#### To do
Among the lines of the listing below, retype exactly those from the one containing "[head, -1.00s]" through the one containing "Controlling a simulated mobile", both included. Do not include pictures.

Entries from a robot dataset
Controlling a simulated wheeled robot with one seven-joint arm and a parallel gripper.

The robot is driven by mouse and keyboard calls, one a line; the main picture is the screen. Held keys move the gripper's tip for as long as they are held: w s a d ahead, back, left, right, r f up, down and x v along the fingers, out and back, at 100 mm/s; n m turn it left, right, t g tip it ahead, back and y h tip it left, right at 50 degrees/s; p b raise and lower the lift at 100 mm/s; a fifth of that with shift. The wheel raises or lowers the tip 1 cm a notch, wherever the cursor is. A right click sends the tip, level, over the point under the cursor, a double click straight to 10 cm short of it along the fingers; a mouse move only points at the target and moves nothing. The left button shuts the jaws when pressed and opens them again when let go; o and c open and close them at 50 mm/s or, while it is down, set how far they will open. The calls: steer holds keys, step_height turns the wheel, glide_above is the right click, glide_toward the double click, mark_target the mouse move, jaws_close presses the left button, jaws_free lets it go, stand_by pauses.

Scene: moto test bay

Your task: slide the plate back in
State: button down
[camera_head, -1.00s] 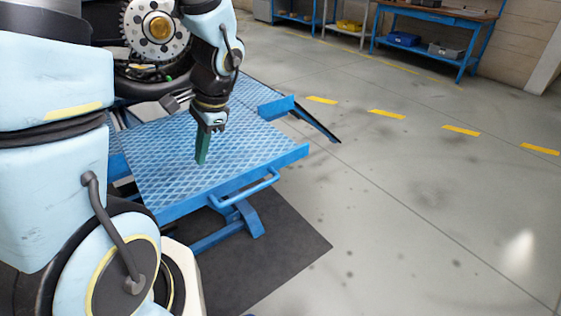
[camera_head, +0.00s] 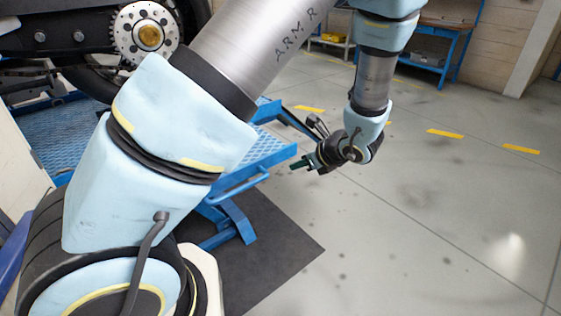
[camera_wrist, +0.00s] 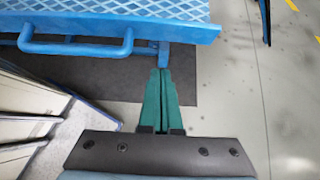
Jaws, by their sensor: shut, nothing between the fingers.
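The blue diamond-tread plate (camera_head: 262,150) is part of a low lift table and is largely hidden behind my arm in the head view. Its front lip and bar handle (camera_head: 240,185) show. In the wrist view, the plate (camera_wrist: 190,32) lies across the top, with the handle (camera_wrist: 75,48) at its left. My gripper (camera_head: 294,165) is just off the plate's front right corner, over the floor. Its green fingers (camera_wrist: 160,73) are shut and empty, pointing toward the front edge, right of the handle and apart from it.
A motorcycle (camera_head: 110,40) stands on the lift at the left. A dark mat (camera_head: 265,245) lies under it. A blue ramp arm (camera_head: 295,122) juts out behind the plate. In the wrist view, pale panels (camera_wrist: 25,110) are at the left. Open floor lies to the right.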

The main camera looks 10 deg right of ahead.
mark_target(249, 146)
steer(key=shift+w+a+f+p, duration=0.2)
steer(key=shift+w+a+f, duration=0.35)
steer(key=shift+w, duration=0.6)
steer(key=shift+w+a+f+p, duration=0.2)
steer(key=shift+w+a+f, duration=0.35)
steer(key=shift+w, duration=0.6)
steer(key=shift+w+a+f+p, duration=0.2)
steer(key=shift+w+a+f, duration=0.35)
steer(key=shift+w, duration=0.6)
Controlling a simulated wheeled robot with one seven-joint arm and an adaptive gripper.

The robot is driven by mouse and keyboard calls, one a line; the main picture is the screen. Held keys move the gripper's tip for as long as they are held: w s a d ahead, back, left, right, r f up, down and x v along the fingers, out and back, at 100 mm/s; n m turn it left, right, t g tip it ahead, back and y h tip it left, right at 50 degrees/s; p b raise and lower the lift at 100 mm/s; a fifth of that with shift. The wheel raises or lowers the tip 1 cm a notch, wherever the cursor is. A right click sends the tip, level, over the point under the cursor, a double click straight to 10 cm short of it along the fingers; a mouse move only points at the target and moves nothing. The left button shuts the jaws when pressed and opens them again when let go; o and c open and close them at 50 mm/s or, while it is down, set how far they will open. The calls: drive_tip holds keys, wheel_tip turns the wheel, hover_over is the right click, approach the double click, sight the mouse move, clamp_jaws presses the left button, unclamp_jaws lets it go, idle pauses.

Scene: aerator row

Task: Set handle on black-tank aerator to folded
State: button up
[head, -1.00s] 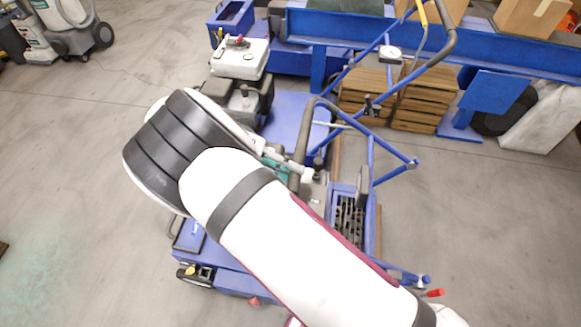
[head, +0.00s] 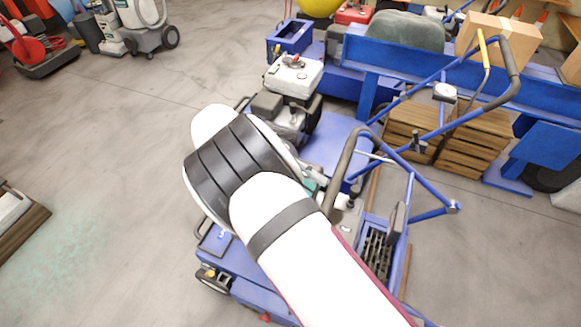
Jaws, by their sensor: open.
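A blue aerator (head: 228,262) stands in the middle, largely hidden behind my white and black arm. Its engine and tank are covered, so I cannot see a black tank. A blue tubular handle (head: 428,178) with a curved black grip (head: 340,165) rises over the machine beside my arm; its lower joints are partly hidden. Behind is another blue aerator with a white-topped engine (head: 295,75). A second raised blue handle with a black grip (head: 512,62), yellow lever (head: 484,50) and round gauge (head: 445,92) slants up to the right. My gripper is hidden behind my arm.
A long blue beam (head: 430,68) and wooden crates (head: 470,140) stand behind at right, with a cardboard box (head: 500,38) above. Floor-cleaning machines (head: 145,22) stand at upper left. A low wooden platform (head: 22,232) lies at the left edge. The floor on the left is open.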

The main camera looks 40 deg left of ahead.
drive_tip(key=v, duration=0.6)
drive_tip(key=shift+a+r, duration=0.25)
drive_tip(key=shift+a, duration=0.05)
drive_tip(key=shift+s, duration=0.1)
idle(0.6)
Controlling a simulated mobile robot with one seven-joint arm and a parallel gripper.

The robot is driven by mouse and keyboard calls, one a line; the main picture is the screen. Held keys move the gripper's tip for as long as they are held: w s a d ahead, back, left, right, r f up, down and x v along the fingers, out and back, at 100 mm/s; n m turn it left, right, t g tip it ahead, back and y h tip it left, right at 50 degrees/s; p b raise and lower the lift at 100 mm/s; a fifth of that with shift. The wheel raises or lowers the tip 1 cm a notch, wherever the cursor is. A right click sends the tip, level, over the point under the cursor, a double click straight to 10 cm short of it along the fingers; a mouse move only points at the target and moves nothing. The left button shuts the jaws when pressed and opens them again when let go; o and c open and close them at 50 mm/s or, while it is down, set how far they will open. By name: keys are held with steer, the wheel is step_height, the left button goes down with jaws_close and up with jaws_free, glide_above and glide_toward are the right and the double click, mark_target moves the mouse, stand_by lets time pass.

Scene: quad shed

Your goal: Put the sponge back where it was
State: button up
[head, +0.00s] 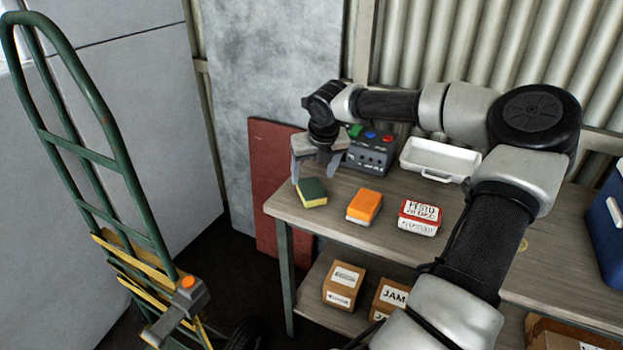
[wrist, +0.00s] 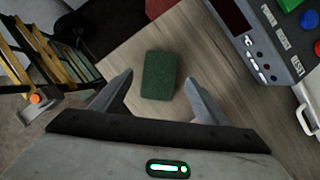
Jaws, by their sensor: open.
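The sponge (head: 312,192), yellow with a dark green top, lies flat on the wooden workbench (head: 385,260) near its left end. In the wrist view the sponge (wrist: 159,75) shows its green face, between and a little beyond my fingertips. My gripper (head: 317,172) is above the sponge, pointing down, with its fingers apart and nothing between them. In the wrist view my gripper (wrist: 159,85) has its fingers spread to either side of the sponge, not touching it.
An orange block (head: 364,206) and a red and white labelled box (head: 419,217) are to the right. Behind stand a grey control box with coloured buttons (head: 371,152) and a white tray (head: 440,148). A green hand truck (head: 110,160) stands left of the bench. Bare wood lies between these things.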

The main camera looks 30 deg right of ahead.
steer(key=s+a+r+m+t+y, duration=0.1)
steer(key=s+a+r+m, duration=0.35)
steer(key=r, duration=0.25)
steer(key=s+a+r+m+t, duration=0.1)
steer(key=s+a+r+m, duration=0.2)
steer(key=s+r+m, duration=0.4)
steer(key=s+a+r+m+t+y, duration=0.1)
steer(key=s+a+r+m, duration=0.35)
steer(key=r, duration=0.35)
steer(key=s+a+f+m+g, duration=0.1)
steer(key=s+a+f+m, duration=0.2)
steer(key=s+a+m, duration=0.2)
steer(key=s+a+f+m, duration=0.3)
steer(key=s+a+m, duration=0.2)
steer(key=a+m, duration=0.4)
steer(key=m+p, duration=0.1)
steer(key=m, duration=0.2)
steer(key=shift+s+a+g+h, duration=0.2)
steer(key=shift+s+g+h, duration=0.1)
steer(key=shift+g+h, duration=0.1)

#### The answer
[head, -1.00s] 
[head, +0.00s] 
Jaws, by their sensor: open.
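A blue aerator (head: 228,262) stands in the middle, largely hidden behind my white and black arm. Its engine and tank are covered, so I cannot see a black tank. A blue tubular handle (head: 428,178) with a curved black grip (head: 340,165) rises over the machine beside my arm; its lower joints are partly hidden. Behind is another blue aerator with a white-topped engine (head: 295,75). A second raised blue handle with a black grip (head: 512,62), yellow lever (head: 484,50) and round gauge (head: 445,92) slants up to the right. My gripper is hidden behind my arm.
A long blue beam (head: 430,68) and wooden crates (head: 470,140) stand behind at right, with a cardboard box (head: 500,38) above. Floor-cleaning machines (head: 145,22) stand at upper left. A low wooden platform (head: 22,232) lies at the left edge. The floor on the left is open.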

The main camera looks 40 deg left of ahead.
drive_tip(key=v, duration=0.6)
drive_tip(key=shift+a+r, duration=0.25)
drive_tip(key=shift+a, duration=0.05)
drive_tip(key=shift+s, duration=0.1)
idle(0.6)
Controlling a simulated mobile robot with one seven-joint arm and a parallel gripper.

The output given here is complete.